Edward Albee – September 16
This American playwright brought us Who’s Afraid of Virginia Woolf, which ultimately became a boomer cultural phenomenon as a film starring Richard Burton and Elizabeth Taylor.

Arnold Palmer – September 25
Considered one of the greatest professional golfers who ever lived, most boomers will recall their fathers sitting in front of the TV on weekends in the 1950s and ’60s, a beer in the hand while watching Arnold Palmer on the PGA circuit. Arnold Palmer also gave us the drink that bears his name, a mix of lemonade and iced tea.

Tom Hayden – October 23
Boomers will recall Hayden as the radical founding member of Students for a Democratic Society (SDS) in the 1960s. Known for his activism in Civil Rights and against the war in Vietnam, he went on to marry Jane Fonda and from 1993 to 200 served in the California state legislature, first as an assemblyman, then as state senator.

Robert Vaughn – November 11
Best known to boomers for his starring role in The Man from U.N.C.L.E., this actor became part of the pop culture landscape.

Florence Henderson – November 24
Ms. Henderson had appeared in numerous movies and TV shows as both an actress and singer during our younger years, but most boomers will always remember her as the mom on The Brady Bunch.

John Glenn – December 8
One of the original seven U.S. astronauts, boomers watched as he became the first American to orbit the Earth (1962). In 1974 he became a U.S. Senator, representing his home state of Ohio, where he served for 24 years. In 1998, at age 77, he became the oldest man to travel to space, going up a second time with the crew of the Space Shuttle Discovery. After John Glenn, Mister B and his teammates on a city league baseball team called themselves The Astronauts.

Henry Heimlich – December 17
If his name sounds familiar, it’s because we boomers were around before Dr. Heimlich came up with the life-saving maneuver that bears his name. Boomers saw the adoption of the method for helping choking victims and the signs posted at every restaurant and government building.

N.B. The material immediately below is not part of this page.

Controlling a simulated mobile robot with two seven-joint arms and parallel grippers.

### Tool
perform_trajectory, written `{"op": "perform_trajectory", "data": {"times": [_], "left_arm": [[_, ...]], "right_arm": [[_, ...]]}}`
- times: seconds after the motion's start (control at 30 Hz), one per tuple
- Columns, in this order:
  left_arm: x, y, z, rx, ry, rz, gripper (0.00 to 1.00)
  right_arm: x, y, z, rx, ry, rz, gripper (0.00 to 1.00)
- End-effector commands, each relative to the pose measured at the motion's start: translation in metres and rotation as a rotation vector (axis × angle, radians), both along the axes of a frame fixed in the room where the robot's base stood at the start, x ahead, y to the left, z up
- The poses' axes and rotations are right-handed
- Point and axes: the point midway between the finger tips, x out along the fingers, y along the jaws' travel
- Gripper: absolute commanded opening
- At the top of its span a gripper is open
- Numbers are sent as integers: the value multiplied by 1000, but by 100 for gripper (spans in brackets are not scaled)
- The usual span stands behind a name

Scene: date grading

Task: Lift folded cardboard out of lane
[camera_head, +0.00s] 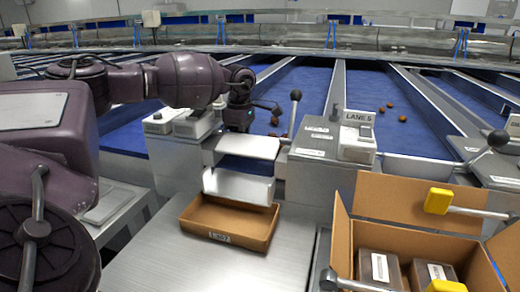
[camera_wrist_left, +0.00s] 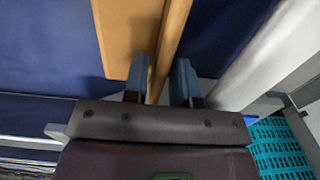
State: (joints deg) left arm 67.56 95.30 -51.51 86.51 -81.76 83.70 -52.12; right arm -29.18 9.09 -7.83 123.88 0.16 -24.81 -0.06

Carrie Fisher – December 27
What else can be said about Carrie Fisher? Boomers knew her for Star Wars, of course, but also as the once-wife of Paul Simon.

There were many others who passed on this past year, of course, who made their mark in the annals of boomer history. We have, as the old saying goes, lived in interesting times.

Which boomer icons will you remember, boomers?

One thought on “Boomer Icons Who Passed On in 2016”

  1. Debbie Reynolds stole her daughter’s thunder by dying the day after her daughter. Unlike those who thought that DR died of a broken heart, taking my cue from her tempestuous relationship with Carrie, I thought that she made it all about her. I thought she had to steal her daughter’s thunder even in death

    Also, I lamented the passing of Leonard Cohen, Canadian singer and songwriter.